> WORK TO COMPLETE: Omit any picture, and return the remaining data exactly as written.

> PROVIDED MATERIAL:
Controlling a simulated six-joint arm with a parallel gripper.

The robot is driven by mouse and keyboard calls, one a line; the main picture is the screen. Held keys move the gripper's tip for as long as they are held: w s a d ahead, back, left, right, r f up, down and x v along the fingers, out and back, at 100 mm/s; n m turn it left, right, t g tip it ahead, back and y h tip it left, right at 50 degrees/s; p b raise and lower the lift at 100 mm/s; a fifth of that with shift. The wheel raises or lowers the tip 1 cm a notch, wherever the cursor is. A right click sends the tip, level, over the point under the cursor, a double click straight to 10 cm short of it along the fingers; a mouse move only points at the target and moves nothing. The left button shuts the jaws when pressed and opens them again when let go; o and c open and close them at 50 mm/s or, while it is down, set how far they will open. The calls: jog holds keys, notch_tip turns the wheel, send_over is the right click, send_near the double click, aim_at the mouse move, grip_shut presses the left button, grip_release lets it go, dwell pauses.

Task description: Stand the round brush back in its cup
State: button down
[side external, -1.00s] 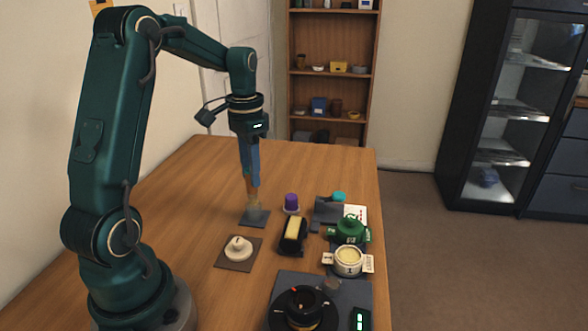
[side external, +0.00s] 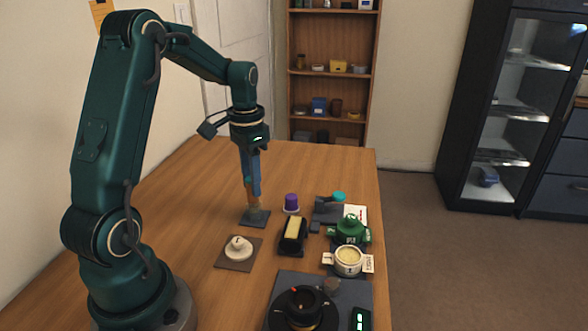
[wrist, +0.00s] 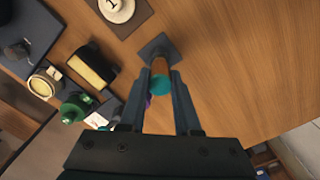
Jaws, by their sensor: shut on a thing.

> RESULT:
Controlling a simulated six-joint arm with a parallel gripper.

The robot is driven by mouse and keyboard calls, one a line; the main picture is the screen. Held keys move the gripper's tip for as long as they are held: w s a d ahead, back, left, right, r f up, down and x v along the fingers, out and back, at 100 mm/s; n m turn it left, right, t g tip it ahead, back and y h tip it left, right at 50 degrees/s; p b raise and lower the lift at 100 mm/s; a fifth of that with shift. The wheel raises or lowers the tip 1 cm a notch, wherever the cursor is. A right click sends the tip, level, over the point under the cursor, a double click straight to 10 cm short of it along the fingers; a mouse move only points at the target and moves nothing. The left button shuts the jaws when pressed and opens them again when let go; o and c open and close them at 50 mm/s or, while it is down, set how far they will open. The calls: jog holds keys, notch_tip turns the wheel, send_over is the right click, send_near the double click, aim_at the mouse move, grip_shut presses the left button, grip_release lets it go, dwell pauses.

Task description: Stand the round brush back in its cup
State: button down
[side external, -1.00s] 
[side external, +0.00s] 
[wrist, +0.00s] 
Jaws, by their sensor: shut on a thing.

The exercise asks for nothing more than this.